### SHORT EXERCISE
Restate each line word for word. Leave out every picture.

#####

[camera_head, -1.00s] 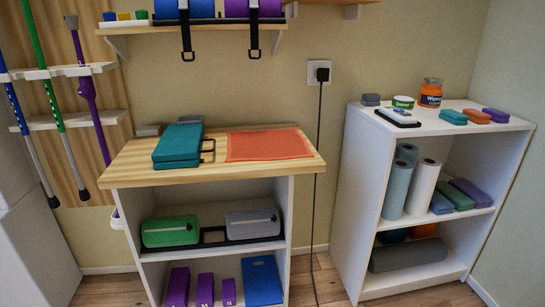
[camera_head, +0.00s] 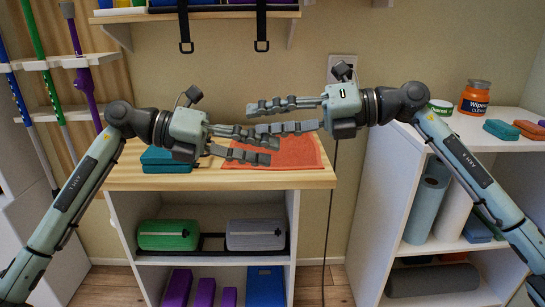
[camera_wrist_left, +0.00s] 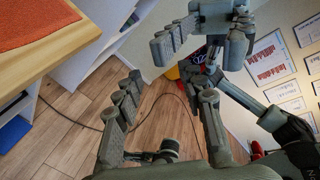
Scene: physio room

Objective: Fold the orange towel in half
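The orange towel (camera_head: 305,152) lies flat on the right part of the wooden top (camera_head: 311,180) of the low shelf unit. It also shows in the left wrist view (camera_wrist_left: 35,20), at the upper left. In the head view, my left gripper (camera_head: 272,150) is open and empty, overlapping the towel's left part. My right gripper (camera_head: 251,118) is open and empty, just above and behind it, pointing left. The two grippers overlap in view and hide the towel's left and back parts. In the left wrist view, the left fingers are spread with nothing between them.
A shelf (camera_head: 200,14) with hanging black straps is on the wall above.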

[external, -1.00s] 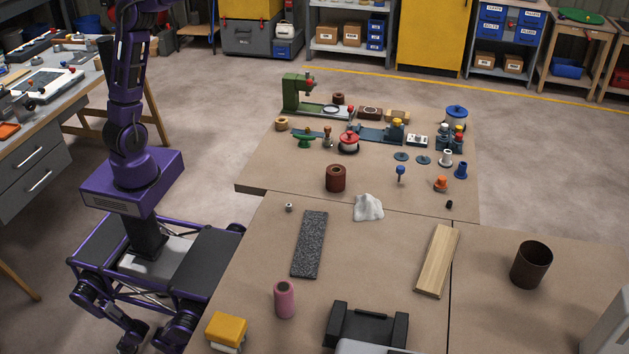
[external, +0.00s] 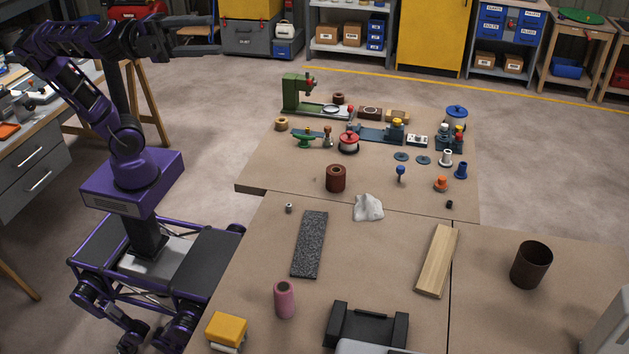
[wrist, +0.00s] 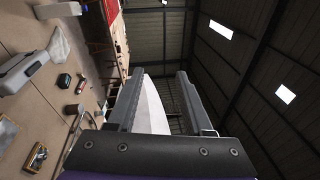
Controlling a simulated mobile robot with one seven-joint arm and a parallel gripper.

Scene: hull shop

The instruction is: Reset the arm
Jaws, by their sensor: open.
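My gripper (external: 214,36) is at the upper left of the external view, at the end of my purple arm. The arm is folded back over my base, with its forearm roughly level and the fingers pointing right. The gripper is high above the floor and left of the workbench (external: 258,172), touching nothing. In the wrist view, the two fingers (wrist: 155,100) stand apart with nothing between them. A white shape and the roof show beyond them.
The bench holds a dark grey strip (external: 309,245), a wooden board (external: 437,262), a white cloth (external: 368,208), a pink cylinder (external: 284,300) and a dark brown cup (external: 531,264). Another bench (external: 50,130) stands at the left behind my arm. Air around the gripper looks clear.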

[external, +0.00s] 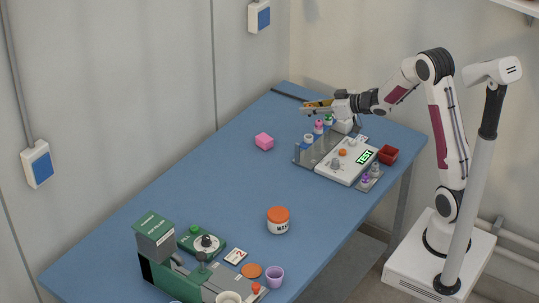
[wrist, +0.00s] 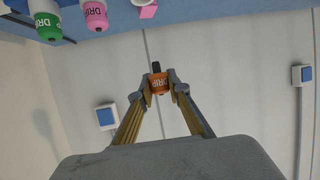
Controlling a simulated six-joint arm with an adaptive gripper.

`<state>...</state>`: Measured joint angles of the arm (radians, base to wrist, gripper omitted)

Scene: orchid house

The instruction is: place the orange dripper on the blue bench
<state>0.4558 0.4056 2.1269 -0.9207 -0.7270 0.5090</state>
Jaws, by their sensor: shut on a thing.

#####

### EXERCISE RESPONSE
[camera_head, -1.00s] 
[camera_head, +0.00s] 
[camera_wrist_left, +0.00s] 
Scene: physio room

Objective: Fold the orange towel in half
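The orange towel (camera_head: 305,152) lies flat on the right part of the wooden top (camera_head: 311,180) of the low shelf unit. It also shows in the left wrist view (camera_wrist_left: 35,20), at the upper left. In the head view, my left gripper (camera_head: 272,150) is open and empty, overlapping the towel's left part. My right gripper (camera_head: 251,118) is open and empty, just above and behind it, pointing left. The two grippers overlap in view and hide the towel's left and back parts. In the left wrist view, the left fingers are spread with nothing between them.
A shelf (camera_head: 200,14) with hanging black straps is on the wall above.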

[external, -1.00s] 
[external, +0.00s] 
[wrist, +0.00s] 
Controlling a simulated mobile robot with one seven-joint arm and a parallel gripper.

Scene: hull shop

The instruction is: Reset the arm
Jaws, by their sensor: open.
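My gripper (external: 214,36) is at the upper left of the external view, at the end of my purple arm. The arm is folded back over my base, with its forearm roughly level and the fingers pointing right. The gripper is high above the floor and left of the workbench (external: 258,172), touching nothing. In the wrist view, the two fingers (wrist: 155,100) stand apart with nothing between them. A white shape and the roof show beyond them.
The bench holds a dark grey strip (external: 309,245), a wooden board (external: 437,262), a white cloth (external: 368,208), a pink cylinder (external: 284,300) and a dark brown cup (external: 531,264). Another bench (external: 50,130) stands at the left behind my arm. Air around the gripper looks clear.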

[external, +0.00s] 
[wrist, +0.00s] 
Controlling a simulated six-joint arm with an adaptive gripper.

`<state>...</state>`: Measured joint angles of the arm (radians, base to wrist, gripper omitted)

Scene: orchid house

The instruction is: place the orange dripper on the blue bench
<state>0.4558 0.4056 2.1269 -0.9207 -0.7270 0.5090</state>
Jaws, by their sensor: shut on a thing.

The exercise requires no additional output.